=== AIM ===
Restate the whole of the material. Keep every word, and drop the pictures.

┏━━

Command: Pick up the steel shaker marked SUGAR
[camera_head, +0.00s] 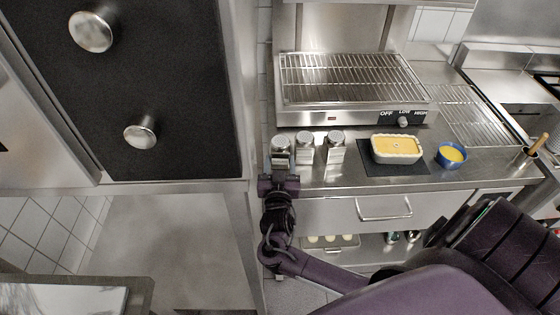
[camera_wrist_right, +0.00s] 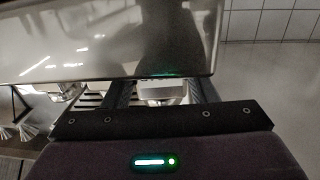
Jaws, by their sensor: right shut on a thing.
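Three steel shakers stand in a row on the steel counter, left of the dark mat: the leftmost shaker (camera_head: 281,144), the middle shaker (camera_head: 304,147) and the right shaker (camera_head: 336,148). Their markings are too small to read, so I cannot tell which says SUGAR. My right gripper (camera_head: 280,166) is at the leftmost shaker, shut on it from the counter's front side, hiding its lower part. In the right wrist view, a pale shaker part (camera_wrist_right: 160,90) shows between the two dark fingers (camera_wrist_right: 162,93). My left gripper is not in view.
A steel grill (camera_head: 350,78) stands behind the shakers. A loaf dish (camera_head: 397,148) sits on a dark mat (camera_head: 408,171), with a blue bowl (camera_head: 452,155) to its right. A tall cabinet with a dark front (camera_head: 150,90) rises close on the left. A drawer handle (camera_head: 384,216) juts out below the counter.

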┗━━

=== EXERCISE RESULT ===
Command: Pick up the steel shaker marked SUGAR
[camera_head, +0.00s] 
[camera_wrist_right, +0.00s] 
Jaws, by their sensor: right shut on a thing.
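Three steel shakers stand in a row on the steel counter, left of the dark mat: the leftmost shaker (camera_head: 281,144), the middle shaker (camera_head: 304,147) and the right shaker (camera_head: 336,148). Their markings are too small to read, so I cannot tell which says SUGAR. My right gripper (camera_head: 280,166) is at the leftmost shaker, shut on it from the counter's front side, hiding its lower part. In the right wrist view, a pale shaker part (camera_wrist_right: 160,90) shows between the two dark fingers (camera_wrist_right: 162,93). My left gripper is not in view.
A steel grill (camera_head: 350,78) stands behind the shakers. A loaf dish (camera_head: 397,148) sits on a dark mat (camera_head: 408,171), with a blue bowl (camera_head: 452,155) to its right. A tall cabinet with a dark front (camera_head: 150,90) rises close on the left. A drawer handle (camera_head: 384,216) juts out below the counter.

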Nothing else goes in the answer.